Nelsen didn't have the fastball to match the Wheaton North power pitchers Batavia beat Saturday, but as Holm said, Nelsen "shows you don't have to throw 1,000 miles an hour to be effective."
Nelsen said he knew nothing about Batavia coming into the game other than a small tip from his coaches.
"Some of our coaches said their 3-4-5 hitters are pretty decent hitters so I just wanted to keep them off balance," he said.
He did just that, holding Tim Drish, Krolikowski and Jordan Coffey to an 0-for-7 day until Coffey's leadoff double in the seventh.
"He just kept mixing us up," Krolikowski said. "That was probably the No. 1 guy we didn't want to see after Saturday. Seeing (Wheaton North's) Jake DeAno and Trey Martin who were both touching 89, 90, we hit them well. When you get a guy come out here only throwing 78 with a 60 mile-an-hour curveball that's going to throw off your whole timing. You come into the playoffs this late you expect to see guys throw 90 and you get a guy like him that does a good job mixing it up and hitting his spots it's tough to bounce back and face that."
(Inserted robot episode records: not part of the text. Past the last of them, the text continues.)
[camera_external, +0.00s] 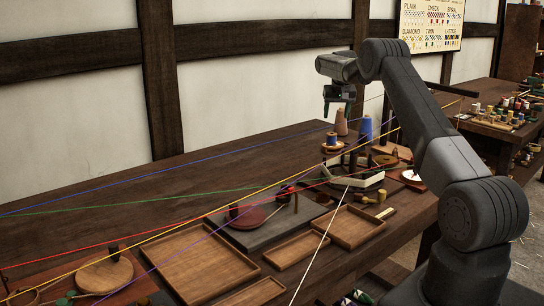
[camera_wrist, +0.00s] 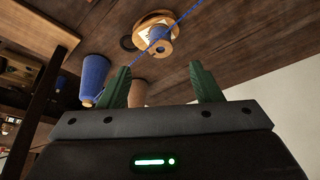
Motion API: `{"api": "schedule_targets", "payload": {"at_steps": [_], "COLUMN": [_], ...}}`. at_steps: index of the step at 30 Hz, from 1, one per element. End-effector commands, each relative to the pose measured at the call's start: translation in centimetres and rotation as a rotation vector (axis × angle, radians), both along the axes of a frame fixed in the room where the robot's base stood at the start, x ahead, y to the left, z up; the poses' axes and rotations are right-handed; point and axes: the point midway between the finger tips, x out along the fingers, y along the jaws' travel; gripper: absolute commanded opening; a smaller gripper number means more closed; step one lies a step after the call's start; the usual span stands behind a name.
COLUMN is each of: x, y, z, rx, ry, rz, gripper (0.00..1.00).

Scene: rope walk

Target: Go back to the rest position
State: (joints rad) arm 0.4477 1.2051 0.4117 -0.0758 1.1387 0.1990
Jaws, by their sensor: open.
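My gripper (camera_external: 338,108) hangs above the back part of the workbench, pointing down, at the end of my raised and bent arm. In the wrist view its two green fingers (camera_wrist: 160,86) stand well apart with nothing between them. Beyond the fingers, in the wrist view, are a small spool with blue thread on a round wooden base (camera_wrist: 155,19), a blue cone of thread (camera_wrist: 94,75) and a tan cone (camera_wrist: 138,93). The gripper touches none of them.
The dark workbench (camera_external: 110,205) carries wooden trays (camera_external: 200,268), a grey board with a red disc (camera_external: 248,218) and a pale ring-shaped frame (camera_external: 358,180). Coloured strands (camera_external: 200,161) stretch across the bench. A pattern chart (camera_external: 432,24) hangs on the wall. Air around the gripper looks clear.

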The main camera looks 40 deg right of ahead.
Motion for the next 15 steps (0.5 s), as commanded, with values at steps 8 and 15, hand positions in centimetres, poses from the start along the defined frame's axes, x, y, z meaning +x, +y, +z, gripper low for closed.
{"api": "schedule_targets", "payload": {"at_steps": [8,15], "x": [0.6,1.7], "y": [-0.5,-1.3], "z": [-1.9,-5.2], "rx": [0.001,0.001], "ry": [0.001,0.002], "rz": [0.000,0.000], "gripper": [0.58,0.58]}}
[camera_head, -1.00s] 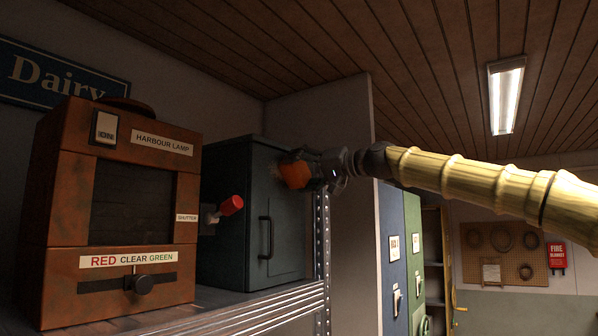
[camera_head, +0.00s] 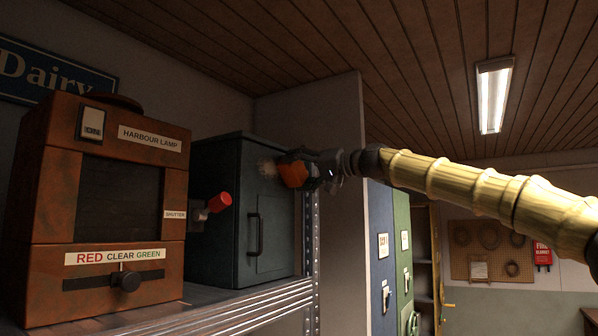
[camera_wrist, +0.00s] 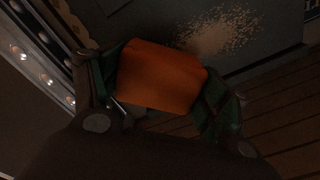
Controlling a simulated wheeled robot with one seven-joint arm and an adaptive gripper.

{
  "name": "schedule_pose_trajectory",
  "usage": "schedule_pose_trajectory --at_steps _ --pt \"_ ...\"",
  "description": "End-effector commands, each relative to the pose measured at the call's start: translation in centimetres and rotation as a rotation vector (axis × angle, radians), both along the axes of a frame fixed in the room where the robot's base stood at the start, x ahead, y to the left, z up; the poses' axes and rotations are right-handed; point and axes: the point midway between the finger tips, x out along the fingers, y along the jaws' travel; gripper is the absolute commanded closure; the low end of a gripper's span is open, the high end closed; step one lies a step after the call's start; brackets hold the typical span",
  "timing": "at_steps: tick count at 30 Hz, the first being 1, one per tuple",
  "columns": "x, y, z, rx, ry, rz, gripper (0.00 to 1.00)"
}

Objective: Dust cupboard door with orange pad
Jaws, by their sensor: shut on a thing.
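The cupboard (camera_head: 228,240) is a dark grey-green metal box on the shelf, its door (camera_head: 276,215) shut, with a vertical bar handle (camera_head: 255,234). A pale speckled dust patch (camera_head: 266,167) lies on the upper part of the door; it also shows in the wrist view (camera_wrist: 222,32). My gripper (camera_head: 304,170) is shut on the orange pad (camera_head: 293,171) at the door's upper right. In the wrist view the pad (camera_wrist: 160,76) sits between the fingers, just beside the dust patch. I cannot tell whether the pad touches the door.
A rusty harbour lamp box (camera_head: 104,200) stands left of the cupboard, and a red-tipped lever (camera_head: 219,202) sticks out between them. A perforated metal shelf post (camera_head: 312,235) rises at the cupboard's right. Blue (camera_head: 381,215) and green (camera_head: 402,215) lockers stand farther right.

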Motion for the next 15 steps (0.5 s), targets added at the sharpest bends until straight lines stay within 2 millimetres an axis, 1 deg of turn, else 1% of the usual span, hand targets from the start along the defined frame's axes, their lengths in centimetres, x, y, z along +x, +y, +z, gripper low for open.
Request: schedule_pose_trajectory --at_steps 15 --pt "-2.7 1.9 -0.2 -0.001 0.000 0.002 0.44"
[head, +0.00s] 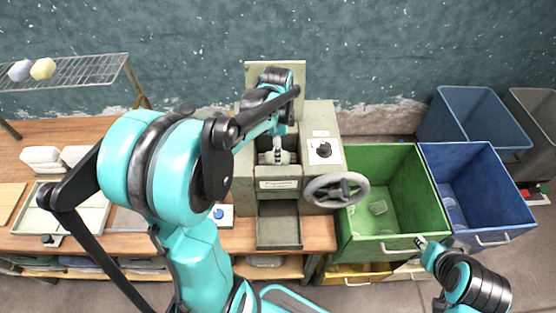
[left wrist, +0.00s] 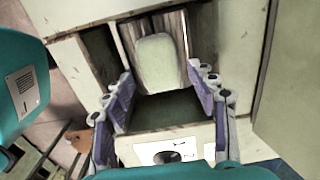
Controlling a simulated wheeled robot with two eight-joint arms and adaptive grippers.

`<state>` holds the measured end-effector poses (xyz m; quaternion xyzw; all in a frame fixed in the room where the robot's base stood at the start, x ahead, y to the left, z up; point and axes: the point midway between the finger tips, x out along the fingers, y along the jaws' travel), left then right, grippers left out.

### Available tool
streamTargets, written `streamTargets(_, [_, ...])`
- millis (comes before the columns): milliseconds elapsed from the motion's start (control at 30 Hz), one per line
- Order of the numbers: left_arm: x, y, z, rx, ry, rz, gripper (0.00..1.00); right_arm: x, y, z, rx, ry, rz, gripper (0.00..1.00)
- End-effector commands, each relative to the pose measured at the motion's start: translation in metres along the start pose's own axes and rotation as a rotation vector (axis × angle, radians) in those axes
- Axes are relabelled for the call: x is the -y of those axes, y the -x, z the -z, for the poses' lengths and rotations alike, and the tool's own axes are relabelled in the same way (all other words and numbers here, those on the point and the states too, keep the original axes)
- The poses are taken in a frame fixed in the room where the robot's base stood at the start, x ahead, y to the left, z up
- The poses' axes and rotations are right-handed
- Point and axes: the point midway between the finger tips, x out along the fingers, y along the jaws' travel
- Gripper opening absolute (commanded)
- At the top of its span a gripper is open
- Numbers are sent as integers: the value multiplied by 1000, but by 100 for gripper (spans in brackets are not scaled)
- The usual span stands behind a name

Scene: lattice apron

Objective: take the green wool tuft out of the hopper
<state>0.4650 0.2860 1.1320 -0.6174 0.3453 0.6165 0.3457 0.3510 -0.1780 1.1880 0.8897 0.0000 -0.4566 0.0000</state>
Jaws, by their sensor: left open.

Nelsen did what Batavia starter Adam Karger was hoping to, improve his record to 11-0. Instead, Karger ends at 10-1 after falling behind 5-0 in 4 innings of work while coming back on 3 days rest after throwing 120 pitches to beat Wheaton Warrenville South last Thursday.
"I figured he'd run out of gas earlier but I didn't expect it would be that quick," Holm said. "Jordan came in, but he still hasn't had the time on the mound.
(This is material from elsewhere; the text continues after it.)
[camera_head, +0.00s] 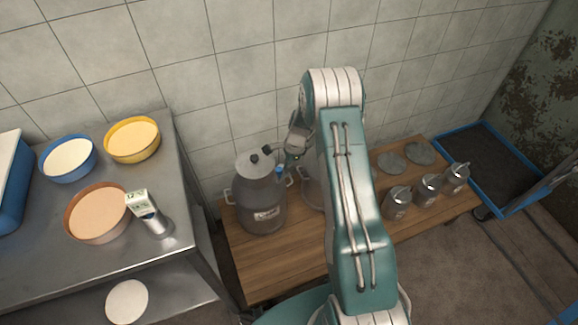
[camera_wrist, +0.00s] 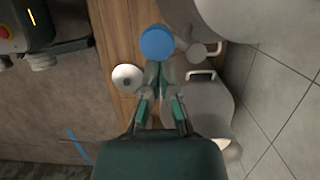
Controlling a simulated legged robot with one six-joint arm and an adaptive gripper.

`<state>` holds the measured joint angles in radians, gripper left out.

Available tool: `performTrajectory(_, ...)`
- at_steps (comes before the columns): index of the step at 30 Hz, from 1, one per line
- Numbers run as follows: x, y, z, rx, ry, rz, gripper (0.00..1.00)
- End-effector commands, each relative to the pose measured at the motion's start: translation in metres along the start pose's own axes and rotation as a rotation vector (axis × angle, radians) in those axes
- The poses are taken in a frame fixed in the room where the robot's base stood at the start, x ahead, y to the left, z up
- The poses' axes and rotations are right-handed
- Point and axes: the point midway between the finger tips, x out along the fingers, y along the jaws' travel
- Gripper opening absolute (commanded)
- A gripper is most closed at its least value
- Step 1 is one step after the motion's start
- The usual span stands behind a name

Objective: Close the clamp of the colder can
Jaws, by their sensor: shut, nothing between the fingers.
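A grey metal can (camera_head: 263,205) with a label, side handles and black knobs on its lid stands at the left end of the wooden bench. A blue knob (camera_head: 280,169) shows at its right upper edge; whether it is the clamp's end I cannot tell. A second can (camera_head: 312,188) stands to its right, mostly hidden behind my arm. My gripper (camera_head: 290,152) is at lid height between the cans. In the wrist view my gripper (camera_wrist: 158,82) is shut and empty, with a blue round knob (camera_wrist: 157,43) just ahead of its fingertips. Contact is unclear.
The wooden bench (camera_head: 245,262) also carries several small metal jugs (camera_head: 397,202) and round grey lids (camera_head: 391,163) at right. A metal table (camera_head: 60,255) at left holds bowls and a thermometer-like device (camera_head: 147,212) with a display. A tiled wall (camera_head: 240,70) stands close behind.

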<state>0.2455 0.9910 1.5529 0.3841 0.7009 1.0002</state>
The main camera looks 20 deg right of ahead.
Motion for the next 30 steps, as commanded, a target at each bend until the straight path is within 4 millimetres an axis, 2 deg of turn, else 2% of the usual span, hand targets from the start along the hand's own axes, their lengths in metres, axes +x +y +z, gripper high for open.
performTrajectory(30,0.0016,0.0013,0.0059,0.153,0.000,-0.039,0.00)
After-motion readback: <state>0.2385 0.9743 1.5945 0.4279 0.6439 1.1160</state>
"Then we compounded it by trying to do too much," Holm said of a pair of errors on Cary-Grove sacrifice bunts.
Holm and his coaches decided Sunday to go with Karger and use Coffey in relief. As it turns out they both allowed 5 runs.
"Karger said his arm was good, why go away from something good?" Coffey said of the meeting. "We were rolling through the playoffs with him and Krolo. If he says he is good, we'll go with it. I thought it was money in the bank with him. He's a stud. He's been money in the bank all season. It's just too bad we got behind early and the fourth inning is the one that took the wind out of our sails and we weren't able to regroup."
Things didn't go much better in the field - 3 errors leading to 4 unearned runs - or on the base paths with runners thrown out at third in the second and home in the fifth.
All that turned the scoreboard into a one-sided outcome. It certainly didn't seem like seniors who brought so much to Batavia - the school record for wins, becoming only the second Batavia team to make the Elite Eight, the dominating 20-1 record in the Western Sun, the long postseason run after the past two years of first-round exits - should be walking off the high school field for the final time on the wrong side of a 10-1 score.
"I don't know if the score makes it worse," Krolikowski said. "A loss is a loss. Whatever the score was it's on the wrong side of the column. I think all of us are just overwhelmed with the loss."
While eight seniors played their final game for Batavia Monday, it's not the last time you'll see them on the baseball field. Krolikowski (Miami of Ohio), Coffey (Taylor University), Welter (Benedictine), Drish (Joliet Junior College), Joe Aguilar (Waubonsee) and Karger (Augustana or Lewis) are all going to play college baseball. Henry DuQue is trying to do the same, while Tyler Lindquist will be a student at Illinois State.
"The season was incredible," Holm said. "They became selfless and once they did things became quite a bit different for the Bulldogs."
"It was a heck of a season," Coffey said. "A lot to be proud of, nothing to hang our heads about. Most of the guys have another season coming or bigger things than high school baseball to look forward to."
"There are some good leaders there and they had a good season," Schofield said. "Hopefully they can play in college and keep things going because they are really good."
No doubt, next year's Batavia team will look quite a bit different from this one with only junior Schofield returning from the starting lineup. But they'll also have Jesse Coffey who played shortstop plus a sophomore team that only lost 1 game.
And while Krolikowski wants all those Bulldogs to work as hard as his group did and to achieve as much as they have this year, he's also going to sit back and enjoy what his senior year became.
"Today is going to be emotional for us, but when everything settles in you realize, holy cow, you just went 30-7, best school record ever," Krolikowski said. "That's going to sink in and you are going to smile."